I was walking down the lobby of Vasundhara Sarovar Premier, a resort in Alleppey, when I suddenly felt that I was being watched. I looked to the side, and a pair of eyes stared back at me. I gave a start, but the figure didn’t move at all. A life-size, three-dimensional statue of a Kathakali dancer, in his traditional garb and green make-up continued to smile down at me. It was just a sculpture: I heaved a sigh of relief. The wall that it rose from was painted on with stylized artwork — there were elephants, there were fireworks, there were children — evidently, a pooram was in progress.
This kind of fresco art, albeit with variations from the original technique, falls under the classic Kerala mural tradition . Traditionally found on the walls of temples, palaces and churches, the bulk of Kerala mural paintings date back between the 9th and 12th centuries. I had visited the Anantha Padmanabhaswami Temple in the Kasargod District of northern Kerala a few months ago. It was set in a charming location: on a freshwater lake and surrounded by ruins. But what really adds to the vibrancy of the whole temple is its mural work. Intricate works depicting Lord Anantha (an incarnation of Vishnu) and Lord Nataraja span the interior temple walls.

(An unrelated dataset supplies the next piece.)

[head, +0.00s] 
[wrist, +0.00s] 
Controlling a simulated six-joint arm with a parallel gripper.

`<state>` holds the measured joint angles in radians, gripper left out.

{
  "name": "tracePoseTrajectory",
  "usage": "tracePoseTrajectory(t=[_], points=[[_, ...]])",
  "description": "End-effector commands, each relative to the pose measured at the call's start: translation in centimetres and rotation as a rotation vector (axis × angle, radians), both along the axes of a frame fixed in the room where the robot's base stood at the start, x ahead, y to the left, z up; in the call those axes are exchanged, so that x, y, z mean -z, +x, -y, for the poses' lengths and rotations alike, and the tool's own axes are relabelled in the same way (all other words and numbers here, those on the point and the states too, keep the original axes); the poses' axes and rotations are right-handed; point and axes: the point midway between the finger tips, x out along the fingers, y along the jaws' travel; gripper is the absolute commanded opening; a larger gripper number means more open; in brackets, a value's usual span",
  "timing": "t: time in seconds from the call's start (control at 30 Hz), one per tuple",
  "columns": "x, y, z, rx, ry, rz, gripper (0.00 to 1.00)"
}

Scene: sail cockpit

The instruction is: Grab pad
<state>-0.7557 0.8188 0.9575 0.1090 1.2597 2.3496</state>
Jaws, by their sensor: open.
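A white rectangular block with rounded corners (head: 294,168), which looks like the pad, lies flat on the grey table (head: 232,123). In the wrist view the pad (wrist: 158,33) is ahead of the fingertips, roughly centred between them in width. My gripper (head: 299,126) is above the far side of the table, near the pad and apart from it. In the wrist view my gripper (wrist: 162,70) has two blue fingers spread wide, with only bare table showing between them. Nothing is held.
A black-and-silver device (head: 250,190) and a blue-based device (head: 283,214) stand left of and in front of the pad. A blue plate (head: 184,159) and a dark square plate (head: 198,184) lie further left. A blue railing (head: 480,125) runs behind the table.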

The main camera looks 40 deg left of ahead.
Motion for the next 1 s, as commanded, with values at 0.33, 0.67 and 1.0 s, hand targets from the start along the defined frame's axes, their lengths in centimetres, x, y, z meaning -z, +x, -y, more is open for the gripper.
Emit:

While mural paintings have for long been limited primarily to religious buildings in Kerala, today this school of art finds itself in coffee table books, on the walls of homes and lobbies of hotels and resorts. There are two things that set apart contemporary mural paintings from traditional ones. For one, there is a departure from the subject: a move away from mythology to ordinary situations of everyday life. The murals from the 14th-15th century have mostly Hindu gods Vishnu, and his incarnations, Shiva, Ganesha, Durga etc. But a contemporary mural, such as the other one I came across in Vasundhara, is an elaborate picture depicting a village scene done in acrylic paint. That brings us to another departure: material. In earlier times, the artists used solely vegetable dyes. They would extract the pigments from leaves, burn coconut shells, and mix it with liquids like coconut water and limejuice. The resultant colours made an exciting palette: saffron-red, saffron-yellow, green, red, white, blue, black, yellow and golden-yellow. Making a wall surface fit to be painted on is a long-drawn process too. A careful layer of jaggery, milk and a number of resins are applied in equal proportion. The paintbrushes, too, are made by the artists using bamboo and other varieties of grass and roots.
About a hundred and fifty buildings in Kerala that include temples, palaces and old houses boast intricate mural artwork. Historically, the technique started as far back as the 10th century but really began to flourish from the 15th to the 18th centuries. The Gajendra Moksha in the Krishnapuram Palace in Alappuzha District is the largest mural panel in Kerala, and almost 10 feet high. It exhibits a 10th century Bhagvata Purana legend of an elephant saluting Vishnu amidst a crowd of other gods and goddesses. The Mattancherry Palace in Ernakulam has several murals depicting scenes from the Ramayana.
The good part about mural art is that unlike other ancient art forms it is not anywhere close to dying out. There are many institutes in Kerala which have Mural Art listed as an exclusive course. For example, the Guruvayur Devaswom’s Institute of Mural Painting’s 5-year diploma course, started in 1989, has been churning out professional mural artists over the years. In fact, mural art has suddenly had a resurgence of popularity as it slowly makes its way from temples and holy spaces into domestic spaces, living rooms and bedrooms, sold for lakhs of rupees.
Kathakali: a stylized classical Indian dance-drama which originated in Kerala
Bhagvata Purana: one of eighteen Maha Puranic texts of Hinduism.